> _What is asked_
Reproduce, exactly and in full, only the lines below from the one containing "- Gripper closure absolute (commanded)" through the one containing "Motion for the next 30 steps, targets".

> _Input_
------------------------------------------------------------

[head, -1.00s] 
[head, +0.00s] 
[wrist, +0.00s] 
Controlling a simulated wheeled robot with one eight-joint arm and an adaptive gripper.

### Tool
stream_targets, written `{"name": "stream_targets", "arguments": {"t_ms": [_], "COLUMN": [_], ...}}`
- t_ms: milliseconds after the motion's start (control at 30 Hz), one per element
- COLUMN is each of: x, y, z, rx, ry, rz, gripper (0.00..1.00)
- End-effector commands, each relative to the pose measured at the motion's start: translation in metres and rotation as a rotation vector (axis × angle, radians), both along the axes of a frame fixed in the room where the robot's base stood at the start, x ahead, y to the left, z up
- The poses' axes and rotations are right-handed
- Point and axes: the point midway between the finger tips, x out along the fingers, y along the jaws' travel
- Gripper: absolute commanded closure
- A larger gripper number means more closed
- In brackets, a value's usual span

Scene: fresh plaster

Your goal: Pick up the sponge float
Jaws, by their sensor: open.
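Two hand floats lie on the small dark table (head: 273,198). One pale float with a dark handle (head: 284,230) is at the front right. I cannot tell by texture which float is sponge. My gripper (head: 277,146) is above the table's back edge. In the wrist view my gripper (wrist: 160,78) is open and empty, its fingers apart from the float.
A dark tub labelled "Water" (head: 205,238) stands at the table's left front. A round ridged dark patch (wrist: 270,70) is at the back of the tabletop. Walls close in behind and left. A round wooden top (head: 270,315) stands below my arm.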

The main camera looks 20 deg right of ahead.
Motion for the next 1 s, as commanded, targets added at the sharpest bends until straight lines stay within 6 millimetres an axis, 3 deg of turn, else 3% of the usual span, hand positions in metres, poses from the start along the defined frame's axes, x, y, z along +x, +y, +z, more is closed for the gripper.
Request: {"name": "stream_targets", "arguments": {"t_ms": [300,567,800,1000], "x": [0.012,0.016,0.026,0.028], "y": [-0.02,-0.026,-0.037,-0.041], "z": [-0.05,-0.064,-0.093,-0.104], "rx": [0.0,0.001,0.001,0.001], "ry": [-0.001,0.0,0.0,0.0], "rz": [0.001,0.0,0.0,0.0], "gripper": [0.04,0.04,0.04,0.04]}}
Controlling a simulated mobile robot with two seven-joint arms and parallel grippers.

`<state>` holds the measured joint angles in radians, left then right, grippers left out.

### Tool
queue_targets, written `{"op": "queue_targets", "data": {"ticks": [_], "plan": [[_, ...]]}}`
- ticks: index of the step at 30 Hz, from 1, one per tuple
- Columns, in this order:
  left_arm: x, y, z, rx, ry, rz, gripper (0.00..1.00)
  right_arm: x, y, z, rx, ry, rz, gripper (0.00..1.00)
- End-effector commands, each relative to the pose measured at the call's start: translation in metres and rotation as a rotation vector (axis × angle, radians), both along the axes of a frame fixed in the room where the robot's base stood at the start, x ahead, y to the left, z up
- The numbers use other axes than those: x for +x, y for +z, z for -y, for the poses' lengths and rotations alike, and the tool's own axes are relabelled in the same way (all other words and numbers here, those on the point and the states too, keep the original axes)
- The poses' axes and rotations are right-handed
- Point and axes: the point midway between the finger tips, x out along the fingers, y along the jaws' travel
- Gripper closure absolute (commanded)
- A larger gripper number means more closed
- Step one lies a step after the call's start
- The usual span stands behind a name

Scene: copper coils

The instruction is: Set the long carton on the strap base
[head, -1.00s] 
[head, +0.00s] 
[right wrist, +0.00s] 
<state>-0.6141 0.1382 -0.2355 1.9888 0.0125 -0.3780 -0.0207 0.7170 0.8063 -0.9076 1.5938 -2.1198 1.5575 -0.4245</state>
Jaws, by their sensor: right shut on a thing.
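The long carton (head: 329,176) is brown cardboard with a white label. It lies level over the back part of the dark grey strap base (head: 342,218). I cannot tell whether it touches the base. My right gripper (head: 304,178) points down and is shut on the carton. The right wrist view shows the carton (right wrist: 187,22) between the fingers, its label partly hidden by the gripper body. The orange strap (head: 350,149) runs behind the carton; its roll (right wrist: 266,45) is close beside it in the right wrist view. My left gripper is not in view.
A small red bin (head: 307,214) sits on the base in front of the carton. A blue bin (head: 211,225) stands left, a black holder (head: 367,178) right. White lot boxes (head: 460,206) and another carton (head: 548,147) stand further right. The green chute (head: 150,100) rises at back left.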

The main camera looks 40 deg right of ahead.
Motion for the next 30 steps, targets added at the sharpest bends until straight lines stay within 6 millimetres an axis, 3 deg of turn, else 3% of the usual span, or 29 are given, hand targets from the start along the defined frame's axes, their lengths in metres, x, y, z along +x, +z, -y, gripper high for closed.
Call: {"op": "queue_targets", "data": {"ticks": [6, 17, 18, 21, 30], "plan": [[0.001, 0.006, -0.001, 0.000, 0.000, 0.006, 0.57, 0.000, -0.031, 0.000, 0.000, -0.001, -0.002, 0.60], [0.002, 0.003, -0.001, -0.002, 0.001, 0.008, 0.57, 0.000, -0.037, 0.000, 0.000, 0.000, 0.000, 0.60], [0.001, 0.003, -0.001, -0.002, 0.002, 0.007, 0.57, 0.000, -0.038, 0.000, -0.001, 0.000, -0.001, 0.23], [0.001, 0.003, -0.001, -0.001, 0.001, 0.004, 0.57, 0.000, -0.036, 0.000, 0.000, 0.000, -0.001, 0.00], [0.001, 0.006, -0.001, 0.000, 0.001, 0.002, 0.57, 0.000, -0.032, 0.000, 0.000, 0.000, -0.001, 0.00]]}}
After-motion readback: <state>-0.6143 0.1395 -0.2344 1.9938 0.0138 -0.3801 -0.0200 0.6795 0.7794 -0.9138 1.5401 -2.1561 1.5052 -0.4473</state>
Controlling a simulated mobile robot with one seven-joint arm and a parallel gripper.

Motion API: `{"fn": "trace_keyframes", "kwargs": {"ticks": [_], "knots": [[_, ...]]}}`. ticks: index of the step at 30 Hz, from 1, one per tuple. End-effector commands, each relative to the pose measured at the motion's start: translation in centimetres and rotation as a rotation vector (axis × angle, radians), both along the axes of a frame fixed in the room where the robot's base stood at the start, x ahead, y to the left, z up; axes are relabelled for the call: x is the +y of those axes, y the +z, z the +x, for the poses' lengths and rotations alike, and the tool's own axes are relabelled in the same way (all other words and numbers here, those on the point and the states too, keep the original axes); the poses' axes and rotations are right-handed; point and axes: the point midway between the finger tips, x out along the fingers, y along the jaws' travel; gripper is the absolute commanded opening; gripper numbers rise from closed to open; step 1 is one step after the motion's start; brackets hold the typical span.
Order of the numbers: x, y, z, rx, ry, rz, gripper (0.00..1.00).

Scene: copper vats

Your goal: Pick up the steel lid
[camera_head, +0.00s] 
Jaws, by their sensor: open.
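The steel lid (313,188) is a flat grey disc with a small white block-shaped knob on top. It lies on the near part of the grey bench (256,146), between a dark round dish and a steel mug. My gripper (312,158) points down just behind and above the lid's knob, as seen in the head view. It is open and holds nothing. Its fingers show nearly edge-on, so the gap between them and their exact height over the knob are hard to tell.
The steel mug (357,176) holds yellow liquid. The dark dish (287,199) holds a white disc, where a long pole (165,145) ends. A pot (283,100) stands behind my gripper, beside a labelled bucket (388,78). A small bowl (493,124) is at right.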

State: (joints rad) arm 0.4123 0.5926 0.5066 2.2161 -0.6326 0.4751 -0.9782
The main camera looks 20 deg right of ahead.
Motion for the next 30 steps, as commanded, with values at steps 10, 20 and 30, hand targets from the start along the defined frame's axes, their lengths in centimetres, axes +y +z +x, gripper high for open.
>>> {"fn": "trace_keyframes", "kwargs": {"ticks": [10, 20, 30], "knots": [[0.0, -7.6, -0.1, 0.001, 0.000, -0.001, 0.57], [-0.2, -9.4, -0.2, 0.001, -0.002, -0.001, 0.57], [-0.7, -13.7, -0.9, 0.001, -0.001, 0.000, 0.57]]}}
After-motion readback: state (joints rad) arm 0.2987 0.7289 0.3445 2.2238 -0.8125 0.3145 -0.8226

------------------------------------------------------------

> _Response below_
- Gripper closure absolute (commanded)
- A larger gripper number means more closed
- Step one lies a step after the call's start
- The usual span stands behind a name

Scene: copper coils

The instruction is: Set the long carton on the strap base
[head, -1.00s] 
[head, +0.00s] 
[right wrist, +0.00s] 
<state>-0.6141 0.1382 -0.2355 1.9888 0.0125 -0.3780 -0.0207 0.7170 0.8063 -0.9076 1.5938 -2.1198 1.5575 -0.4245</state>
Jaws, by their sensor: right shut on a thing.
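The long carton (head: 329,176) is brown cardboard with a white label. It lies level over the back part of the dark grey strap base (head: 342,218). I cannot tell whether it touches the base. My right gripper (head: 304,178) points down and is shut on the carton. The right wrist view shows the carton (right wrist: 187,22) between the fingers, its label partly hidden by the gripper body. The orange strap (head: 350,149) runs behind the carton; its roll (right wrist: 266,45) is close beside it in the right wrist view. My left gripper is not in view.
A small red bin (head: 307,214) sits on the base in front of the carton. A blue bin (head: 211,225) stands left, a black holder (head: 367,178) right. White lot boxes (head: 460,206) and another carton (head: 548,147) stand further right. The green chute (head: 150,100) rises at back left.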

The main camera looks 40 deg right of ahead.
Motion for the next 30 steps, targets added at the sharpest bends until straight lines stay within 6 millimetres an axis, 3 deg of turn, else 3% of the usual span, or 29 are given, hand targets from the start along the defined frame's axes, their lengths in metres, x, y, z along +x, +z, -y, gripper high for closed.

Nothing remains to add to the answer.